Roy, Chuck, and Baseball America

Oct 14, 2010 | baseball, General

They call this the year of the pitcher, and I could not agree more. For the baseball fan who loves the art and symmetry imbued in a well crafted pitching performance, you’ve certainly had a lot of reasons to hang on the edge of your seat. Braden, Garza, Hernandez, Galarraga, and many others have all given us cause to save our ticket stubs and bore our future grand children. However, few hurlers have produced as much sepia-toned memory fodder this year as Roy Halladay. And, while the rest of us mull over the historical impact one pitcher can have on his first foray into the National League, I’m sure, knowing Doc, he’s not slowing down to cut out news paper headlines. That’s what makes the Doctor, the Doctor, after all; he doesn’t take five to celebrate himself, he wants results, and boy is he getting them.

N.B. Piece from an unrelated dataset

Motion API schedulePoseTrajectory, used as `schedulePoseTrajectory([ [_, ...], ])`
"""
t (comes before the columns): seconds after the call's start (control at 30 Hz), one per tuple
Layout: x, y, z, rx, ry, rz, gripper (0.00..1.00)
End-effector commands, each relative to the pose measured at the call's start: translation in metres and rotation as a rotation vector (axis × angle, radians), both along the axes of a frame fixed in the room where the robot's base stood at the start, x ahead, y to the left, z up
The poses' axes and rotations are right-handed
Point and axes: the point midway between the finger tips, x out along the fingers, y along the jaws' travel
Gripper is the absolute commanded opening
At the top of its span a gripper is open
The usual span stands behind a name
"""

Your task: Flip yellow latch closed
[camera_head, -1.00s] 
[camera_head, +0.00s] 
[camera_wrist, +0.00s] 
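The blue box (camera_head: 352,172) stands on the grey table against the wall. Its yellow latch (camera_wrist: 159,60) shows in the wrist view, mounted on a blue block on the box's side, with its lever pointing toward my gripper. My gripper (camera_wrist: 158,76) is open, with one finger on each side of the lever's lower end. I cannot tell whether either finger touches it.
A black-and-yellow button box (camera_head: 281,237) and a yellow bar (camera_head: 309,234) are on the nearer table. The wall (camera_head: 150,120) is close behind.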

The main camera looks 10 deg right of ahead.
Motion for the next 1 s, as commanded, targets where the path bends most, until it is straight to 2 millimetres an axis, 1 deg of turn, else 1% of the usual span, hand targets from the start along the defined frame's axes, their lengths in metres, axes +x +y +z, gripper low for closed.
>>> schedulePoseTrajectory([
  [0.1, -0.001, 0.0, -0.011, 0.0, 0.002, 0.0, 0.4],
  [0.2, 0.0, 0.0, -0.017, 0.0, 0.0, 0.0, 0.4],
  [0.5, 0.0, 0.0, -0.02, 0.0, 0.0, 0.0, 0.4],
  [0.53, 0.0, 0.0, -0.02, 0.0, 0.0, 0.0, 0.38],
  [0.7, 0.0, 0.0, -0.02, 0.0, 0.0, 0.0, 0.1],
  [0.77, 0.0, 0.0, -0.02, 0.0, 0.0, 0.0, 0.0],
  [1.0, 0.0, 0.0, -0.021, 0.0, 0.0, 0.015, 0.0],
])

If you’d have told me Doc would throw a perfect game this season then follow it up with a no-hitter his first time in the play offs, it wouldn’t have shocked me at all. Doc has always pitched as if he’s competing with Moore’s Law, not the rest of the MLB. He logs more innings with less pitches and fewer walks than nearly every other competitor in his position, year after year. In fact, he logs more complete games then most competing team pitching staffs combined, which, given modern baseball’s penchant for matching every genus of pitcher against every species of hitter, is flat out mind boggling. I know when Doc pitched for the Blue Jays it was generally accepted that the bullpen had the night off when he took the mound so I can only imagine the appreciation the shoulders and elbows in the Phillies’ pen, a national league pen no less, have for the Doctor’s healthy arm prescription.

The work Roy Halladay puts in on the field, as impressive as it is, is only a side effect of what he puts in off it. Observe Roy’s work ethic for just one cycle of the pitching rotation and any doubt you held that Chuck Norris was just God warming up to create Halladay (which explains their similar looks) will irrevocably be destroyed. Yet, beyond the legendary work ethic, the thing that may strike you the most is Doc’s respect for the game.

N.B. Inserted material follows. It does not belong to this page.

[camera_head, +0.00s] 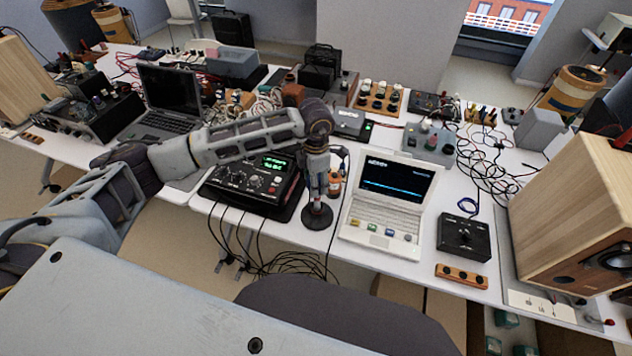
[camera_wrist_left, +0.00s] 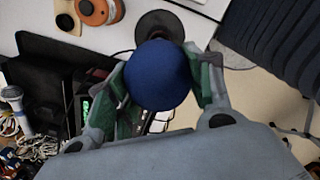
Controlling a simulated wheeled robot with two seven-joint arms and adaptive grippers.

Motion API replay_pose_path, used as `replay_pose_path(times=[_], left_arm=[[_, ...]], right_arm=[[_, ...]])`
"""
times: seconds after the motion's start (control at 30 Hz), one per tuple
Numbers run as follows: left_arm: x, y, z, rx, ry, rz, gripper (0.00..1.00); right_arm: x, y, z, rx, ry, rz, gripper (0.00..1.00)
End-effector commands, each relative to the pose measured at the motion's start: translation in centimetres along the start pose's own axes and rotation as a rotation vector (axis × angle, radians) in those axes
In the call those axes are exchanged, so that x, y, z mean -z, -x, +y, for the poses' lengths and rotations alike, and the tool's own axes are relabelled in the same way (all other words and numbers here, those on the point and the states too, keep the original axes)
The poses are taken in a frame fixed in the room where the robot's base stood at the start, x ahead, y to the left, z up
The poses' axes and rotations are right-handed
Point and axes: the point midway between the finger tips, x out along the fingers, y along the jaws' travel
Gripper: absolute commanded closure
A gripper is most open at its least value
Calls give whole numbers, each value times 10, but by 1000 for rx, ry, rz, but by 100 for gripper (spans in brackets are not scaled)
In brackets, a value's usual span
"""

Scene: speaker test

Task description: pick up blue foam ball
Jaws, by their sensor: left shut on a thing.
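The blue foam ball (camera_wrist_left: 158,75) is between the two fingers of my left gripper (camera_wrist_left: 160,82) in the left wrist view. The gripper is shut on it, with a finger on each side. In the head view my left gripper (camera_head: 317,188) points down above a round black base (camera_head: 317,216) on the white table, and I cannot clearly make out the ball there. The black base also shows behind the ball in the left wrist view (camera_wrist_left: 158,24). My right gripper is in neither view.
A black device with knobs (camera_head: 252,184) stands left of the gripper, and an open white laptop (camera_head: 386,222) stands to its right. A small orange-brown bottle (camera_head: 335,184) is close by. A wooden speaker (camera_head: 570,215) stands at the far right. Cables hang off the front edge.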

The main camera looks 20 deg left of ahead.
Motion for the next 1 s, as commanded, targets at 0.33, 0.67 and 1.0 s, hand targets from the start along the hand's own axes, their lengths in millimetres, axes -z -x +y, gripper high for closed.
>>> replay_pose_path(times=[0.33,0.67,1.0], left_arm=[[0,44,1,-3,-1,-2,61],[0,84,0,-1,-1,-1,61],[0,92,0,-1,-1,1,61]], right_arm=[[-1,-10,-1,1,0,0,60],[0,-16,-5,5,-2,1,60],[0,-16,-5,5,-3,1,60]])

Roy Halladay couldn’t fake the way he is if he tried. He has no routine to forge for the camera, no mask of invented public persona. He simply is who he is, and that person is one possessed with a single-minded focus to be the best; a consuming, unquenchable thirst for excellence. It is for this reason I believe so many hearts where broken in Toronto when Doc left. It’s as if, dare I say it, he is an athlete who realizes exactly what an amazing gift he has and tires every day to get the most out of it. When he walks around a clubhouse with that missile lock type focus on his face, you know what’s on his agenda. His silent, sweat-dripping, camera dodging dedication is the ultimate form of respect to fans, and to the game he toils to master. Great players come and go, but in a world where television specials are commissioned to announce team signings, and ESPN spins 24 hour coverage of those vacillating over retirement, it’s refreshing to know there is someone unquestionably committed to the integrity of his profession. In the end, isn’t that all we can truly ask of the people we cheer for?

I don’t think it comes as a surprise to anyone that the good Doctor is this year’s Baseball America MLB Player of the Year. It will undoubtedly be added to a pile of lifetime awards that may be only be measured in sheer tonnage. I also don’t think it will come as a surprise to anyone if Roy doesn’t stop long enough to say much about it. After all, what is there for him to say that his pitching and dedication haven’t already told us?